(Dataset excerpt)

=-=-=

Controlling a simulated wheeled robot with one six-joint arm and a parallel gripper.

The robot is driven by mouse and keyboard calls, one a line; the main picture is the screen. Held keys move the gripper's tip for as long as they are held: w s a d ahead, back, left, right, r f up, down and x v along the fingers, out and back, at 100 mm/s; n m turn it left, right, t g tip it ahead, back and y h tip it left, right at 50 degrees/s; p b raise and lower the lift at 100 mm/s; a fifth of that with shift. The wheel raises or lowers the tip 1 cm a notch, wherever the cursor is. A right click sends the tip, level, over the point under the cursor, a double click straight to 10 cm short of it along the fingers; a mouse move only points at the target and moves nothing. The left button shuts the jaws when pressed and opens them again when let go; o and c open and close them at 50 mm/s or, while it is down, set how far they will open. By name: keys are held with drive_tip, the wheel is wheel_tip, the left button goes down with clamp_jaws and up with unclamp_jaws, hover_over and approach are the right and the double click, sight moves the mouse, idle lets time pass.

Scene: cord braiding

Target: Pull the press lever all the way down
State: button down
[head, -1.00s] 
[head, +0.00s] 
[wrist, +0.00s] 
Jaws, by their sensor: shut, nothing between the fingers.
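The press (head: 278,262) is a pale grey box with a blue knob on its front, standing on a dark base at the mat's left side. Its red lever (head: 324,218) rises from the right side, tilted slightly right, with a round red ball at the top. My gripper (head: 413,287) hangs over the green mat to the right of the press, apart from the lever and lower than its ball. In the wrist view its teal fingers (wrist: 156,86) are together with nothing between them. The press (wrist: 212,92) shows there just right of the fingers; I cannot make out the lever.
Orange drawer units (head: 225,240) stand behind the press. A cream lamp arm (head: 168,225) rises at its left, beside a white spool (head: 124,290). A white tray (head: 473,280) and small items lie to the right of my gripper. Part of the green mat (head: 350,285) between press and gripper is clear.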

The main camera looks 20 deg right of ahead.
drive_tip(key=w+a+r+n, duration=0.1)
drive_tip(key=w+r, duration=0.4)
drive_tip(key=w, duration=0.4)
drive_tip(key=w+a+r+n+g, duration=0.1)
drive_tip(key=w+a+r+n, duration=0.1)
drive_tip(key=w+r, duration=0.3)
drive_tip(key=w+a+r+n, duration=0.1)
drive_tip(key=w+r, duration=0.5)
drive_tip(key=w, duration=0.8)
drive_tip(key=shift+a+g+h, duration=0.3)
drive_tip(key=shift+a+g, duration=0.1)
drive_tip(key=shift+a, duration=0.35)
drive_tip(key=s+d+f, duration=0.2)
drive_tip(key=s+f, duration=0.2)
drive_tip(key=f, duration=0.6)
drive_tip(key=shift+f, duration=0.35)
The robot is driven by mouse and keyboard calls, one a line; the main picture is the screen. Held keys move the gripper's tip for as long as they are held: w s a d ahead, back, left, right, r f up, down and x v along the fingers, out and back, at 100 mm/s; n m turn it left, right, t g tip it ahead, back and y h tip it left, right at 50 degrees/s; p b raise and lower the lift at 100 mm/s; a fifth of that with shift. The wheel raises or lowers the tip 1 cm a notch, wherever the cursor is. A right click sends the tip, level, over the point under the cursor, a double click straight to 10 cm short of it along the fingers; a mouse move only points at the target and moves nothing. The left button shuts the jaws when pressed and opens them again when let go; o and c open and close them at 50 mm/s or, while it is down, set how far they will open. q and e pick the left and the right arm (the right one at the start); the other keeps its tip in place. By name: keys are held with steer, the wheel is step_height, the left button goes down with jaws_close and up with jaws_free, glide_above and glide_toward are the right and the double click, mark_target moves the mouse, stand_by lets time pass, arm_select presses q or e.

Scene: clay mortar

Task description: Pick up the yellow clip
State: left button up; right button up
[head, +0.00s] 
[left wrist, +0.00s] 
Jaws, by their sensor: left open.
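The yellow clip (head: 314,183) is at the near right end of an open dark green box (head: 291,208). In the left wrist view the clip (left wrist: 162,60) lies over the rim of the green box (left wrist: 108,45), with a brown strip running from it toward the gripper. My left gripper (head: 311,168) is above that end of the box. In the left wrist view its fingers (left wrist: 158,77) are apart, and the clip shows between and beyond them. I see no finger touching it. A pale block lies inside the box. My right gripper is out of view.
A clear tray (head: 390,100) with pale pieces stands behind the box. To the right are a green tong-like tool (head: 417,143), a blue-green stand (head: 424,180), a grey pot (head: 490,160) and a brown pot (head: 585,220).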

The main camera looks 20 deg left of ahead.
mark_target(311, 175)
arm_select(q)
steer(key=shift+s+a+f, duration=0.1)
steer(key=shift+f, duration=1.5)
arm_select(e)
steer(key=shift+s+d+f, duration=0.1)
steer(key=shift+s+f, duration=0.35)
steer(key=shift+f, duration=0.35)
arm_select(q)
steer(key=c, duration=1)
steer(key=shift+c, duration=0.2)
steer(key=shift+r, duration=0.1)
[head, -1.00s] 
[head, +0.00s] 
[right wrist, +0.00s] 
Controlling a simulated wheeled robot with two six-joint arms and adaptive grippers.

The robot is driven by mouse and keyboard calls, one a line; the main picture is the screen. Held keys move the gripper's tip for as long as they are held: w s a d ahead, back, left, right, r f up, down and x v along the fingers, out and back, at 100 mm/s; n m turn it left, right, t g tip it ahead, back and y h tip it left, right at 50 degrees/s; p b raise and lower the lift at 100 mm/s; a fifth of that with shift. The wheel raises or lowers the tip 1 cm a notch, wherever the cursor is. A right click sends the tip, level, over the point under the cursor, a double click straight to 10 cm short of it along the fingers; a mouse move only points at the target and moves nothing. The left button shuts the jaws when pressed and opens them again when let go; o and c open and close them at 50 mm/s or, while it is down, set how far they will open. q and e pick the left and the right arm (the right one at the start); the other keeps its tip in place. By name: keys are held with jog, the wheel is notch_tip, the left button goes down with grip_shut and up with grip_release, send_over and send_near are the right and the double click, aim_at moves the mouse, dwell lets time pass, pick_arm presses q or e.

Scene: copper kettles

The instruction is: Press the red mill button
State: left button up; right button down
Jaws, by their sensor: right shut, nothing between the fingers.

=-=-=

Objective:
Reproduce each record shown above without altering a single word.

Written response:
Controlling a simulated wheeled robot with one six-joint arm and a parallel gripper.

The robot is driven by mouse and keyboard calls, one a line; the main picture is the screen. Held keys move the gripper's tip for as long as they are held: w s a d ahead, back, left, right, r f up, down and x v along the fingers, out and back, at 100 mm/s; n m turn it left, right, t g tip it ahead, back and y h tip it left, right at 50 degrees/s; p b raise and lower the lift at 100 mm/s; a fifth of that with shift. The wheel raises or lowers the tip 1 cm a notch, wherever the cursor is. A right click sends the tip, level, over the point under the cursor, a double click straight to 10 cm short of it along the fingers; a mouse move only points at the target and moves nothing. The left button shuts the jaws when pressed and opens them again when let go; o and c open and close them at 50 mm/s or, while it is down, set how far they will open. By name: keys are held with drive_tip, the wheel is wheel_tip, the left button goes down with clamp_jaws and up with unclamp_jaws, hover_over and approach are the right and the double click, sight moves the mouse, idle lets time pass.

Scene: cord braiding

Target: Pull the press lever all the way down
State: button down
[head, -1.00s] 
[head, +0.00s] 
[wrist, +0.00s] 
Jaws, by their sensor: shut, nothing between the fingers.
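The press (head: 278,262) is a pale grey box with a blue knob on its front, standing on a dark base at the mat's left side. Its red lever (head: 324,218) rises from the right side, tilted slightly right, with a round red ball at the top. My gripper (head: 413,287) hangs over the green mat to the right of the press, apart from the lever and lower than its ball. In the wrist view its teal fingers (wrist: 156,86) are together with nothing between them. The press (wrist: 212,92) shows there just right of the fingers; I cannot make out the lever.
Orange drawer units (head: 225,240) stand behind the press. A cream lamp arm (head: 168,225) rises at its left, beside a white spool (head: 124,290). A white tray (head: 473,280) and small items lie to the right of my gripper. Part of the green mat (head: 350,285) between press and gripper is clear.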

The main camera looks 20 deg right of ahead.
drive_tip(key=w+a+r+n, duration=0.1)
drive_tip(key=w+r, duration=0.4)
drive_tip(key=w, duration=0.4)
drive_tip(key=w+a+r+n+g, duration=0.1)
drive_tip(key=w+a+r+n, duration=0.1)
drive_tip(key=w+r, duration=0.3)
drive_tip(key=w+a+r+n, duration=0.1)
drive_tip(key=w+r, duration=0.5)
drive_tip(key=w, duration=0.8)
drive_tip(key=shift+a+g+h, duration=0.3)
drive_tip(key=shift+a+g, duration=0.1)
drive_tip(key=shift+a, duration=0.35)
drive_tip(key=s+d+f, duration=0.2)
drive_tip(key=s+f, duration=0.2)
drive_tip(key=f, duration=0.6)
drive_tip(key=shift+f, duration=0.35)
The robot is driven by mouse and keyboard calls, one a line; the main picture is the screen. Held keys move the gripper's tip for as long as they are held: w s a d ahead, back, left, right, r f up, down and x v along the fingers, out and back, at 100 mm/s; n m turn it left, right, t g tip it ahead, back and y h tip it left, right at 50 degrees/s; p b raise and lower the lift at 100 mm/s; a fifth of that with shift. The wheel raises or lowers the tip 1 cm a notch, wherever the cursor is. A right click sends the tip, level, over the point under the cursor, a double click straight to 10 cm short of it along the fingers; a mouse move only points at the target and moves nothing. The left button shuts the jaws when pressed and opens them again when let go; o and c open and close them at 50 mm/s or, while it is down, set how far they will open. q and e pick the left and the right arm (the right one at the start); the other keeps its tip in place. By name: keys are held with steer, the wheel is step_height, the left button goes down with jaws_close and up with jaws_free, glide_above and glide_toward are the right and the double click, mark_target moves the mouse, stand_by lets time pass, arm_select presses q or e.

Scene: clay mortar

Task description: Pick up the yellow clip
State: left button up; right button up
[head, +0.00s] 
[left wrist, +0.00s] 
Jaws, by their sensor: left open.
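The yellow clip (head: 314,183) is at the near right end of an open dark green box (head: 291,208). In the left wrist view the clip (left wrist: 162,60) lies over the rim of the green box (left wrist: 108,45), with a brown strip running from it toward the gripper. My left gripper (head: 311,168) is above that end of the box. In the left wrist view its fingers (left wrist: 158,77) are apart, and the clip shows between and beyond them. I see no finger touching it. A pale block lies inside the box. My right gripper is out of view.
A clear tray (head: 390,100) with pale pieces stands behind the box. To the right are a green tong-like tool (head: 417,143), a blue-green stand (head: 424,180), a grey pot (head: 490,160) and a brown pot (head: 585,220).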

The main camera looks 20 deg left of ahead.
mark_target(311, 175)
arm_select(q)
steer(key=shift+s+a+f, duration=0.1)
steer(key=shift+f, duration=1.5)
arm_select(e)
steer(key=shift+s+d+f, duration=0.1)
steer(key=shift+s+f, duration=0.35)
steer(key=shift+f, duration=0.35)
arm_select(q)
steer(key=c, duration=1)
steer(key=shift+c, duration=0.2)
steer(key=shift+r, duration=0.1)
[head, -1.00s] 
[head, +0.00s] 
[right wrist, +0.00s] 
Controlling a simulated wheeled robot with two six-joint arms and adaptive grippers.

The robot is driven by mouse and keyboard calls, one a line; the main picture is the screen. Held keys move the gripper's tip for as long as they are held: w s a d ahead, back, left, right, r f up, down and x v along the fingers, out and back, at 100 mm/s; n m turn it left, right, t g tip it ahead, back and y h tip it left, right at 50 degrees/s; p b raise and lower the lift at 100 mm/s; a fifth of that with shift. The wheel raises or lowers the tip 1 cm a notch, wherever the cursor is. A right click sends the tip, level, over the point under the cursor, a double click straight to 10 cm short of it along the fingers; a mouse move only points at the target and moves nothing. The left button shuts the jaws when pressed and opens them again when let go; o and c open and close them at 50 mm/s or, while it is down, set how far they will open. q and e pick the left and the right arm (the right one at the start); the other keeps its tip in place. By name: keys are held with jog, the wheel is notch_tip, the left button goes down with grip_shut and up with grip_release, send_over and send_near are the right and the double click, aim_at moves the mouse, dwell lets time pass, pick_arm presses q or e.

Scene: copper kettles

The instruction is: Press the red mill button
State: left button up; right button down
Jaws, by their sensor: right shut, nothing between the fingers.

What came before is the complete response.